Everything lionsteel has commented thus far has provided me with that suggestion, they go off of what bohler told them to do. Which is a ht based on stamps and tool and die industry. So they seem to think there is zero other ways to make this steel.

But I'm fairly certain they don't do alot of testing in general in China. I mean I've seen no proof of it. They mostly have someone else do there ht. They have to trust its done right.

I know spyderco test alot. It's a general statement of the wide base of knife cutlery companies not just one in particular.

If you want to belive that every company has tried Hardness ranges between 58 and 62 and did performance testing and user testing on the steels, you'll be sadly mistaken.
A suggestion isn't evidence.
 
Everything lionsteel has commented thus far has provided me with that suggestion, they go off of what bohler told them to do. Which is a ht based on stamps and tool and die industry. So they seem to think there is zero other ways to make this steel.

But I'm fairly certain they don't do alot of testing in general in China. I mean I've seen no proof of it. They mostly have someone else do there ht. They have to trust its done right.

I know spyderco test alot. It's a general statement of the wide base of knife cutlery companies not just one in particular.

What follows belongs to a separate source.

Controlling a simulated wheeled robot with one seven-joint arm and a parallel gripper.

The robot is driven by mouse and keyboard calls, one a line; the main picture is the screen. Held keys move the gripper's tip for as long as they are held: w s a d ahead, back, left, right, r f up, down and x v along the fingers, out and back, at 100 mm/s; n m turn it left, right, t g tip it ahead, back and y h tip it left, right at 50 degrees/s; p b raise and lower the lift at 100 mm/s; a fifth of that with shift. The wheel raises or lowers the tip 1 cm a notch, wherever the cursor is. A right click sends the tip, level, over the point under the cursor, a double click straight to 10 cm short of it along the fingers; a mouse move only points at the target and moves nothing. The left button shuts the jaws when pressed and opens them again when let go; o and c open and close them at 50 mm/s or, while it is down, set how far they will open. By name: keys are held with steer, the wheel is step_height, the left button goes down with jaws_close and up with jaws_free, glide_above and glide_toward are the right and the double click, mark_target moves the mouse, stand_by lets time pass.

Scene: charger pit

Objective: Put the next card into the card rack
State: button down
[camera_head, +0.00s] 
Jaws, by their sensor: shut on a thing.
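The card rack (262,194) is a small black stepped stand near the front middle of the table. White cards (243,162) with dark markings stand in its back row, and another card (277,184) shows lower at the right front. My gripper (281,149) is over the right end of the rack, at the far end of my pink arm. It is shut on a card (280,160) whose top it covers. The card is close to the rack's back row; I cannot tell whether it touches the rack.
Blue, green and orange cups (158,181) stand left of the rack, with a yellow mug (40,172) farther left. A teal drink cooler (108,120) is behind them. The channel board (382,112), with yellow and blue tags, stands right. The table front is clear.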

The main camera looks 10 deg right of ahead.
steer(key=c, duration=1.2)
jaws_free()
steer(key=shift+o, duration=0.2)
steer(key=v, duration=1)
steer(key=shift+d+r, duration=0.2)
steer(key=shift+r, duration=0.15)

If you want to belive that every company has tried Hardness ranges between 58 and 62 and did performance testing and user testing on the steels, you'll be sadly mistaken.
Wait. You've decided that LionSteel saying they heat treat it per the steel manufacturer's recommended protocol means they know nothing about heat treatment? Do you understand how ridiculous that is? The knife industry isn't a huge market segment for steel manufacturers, but if you think that Bohler doesn't know how to treat their own steel for blades I honestly don't know what to say.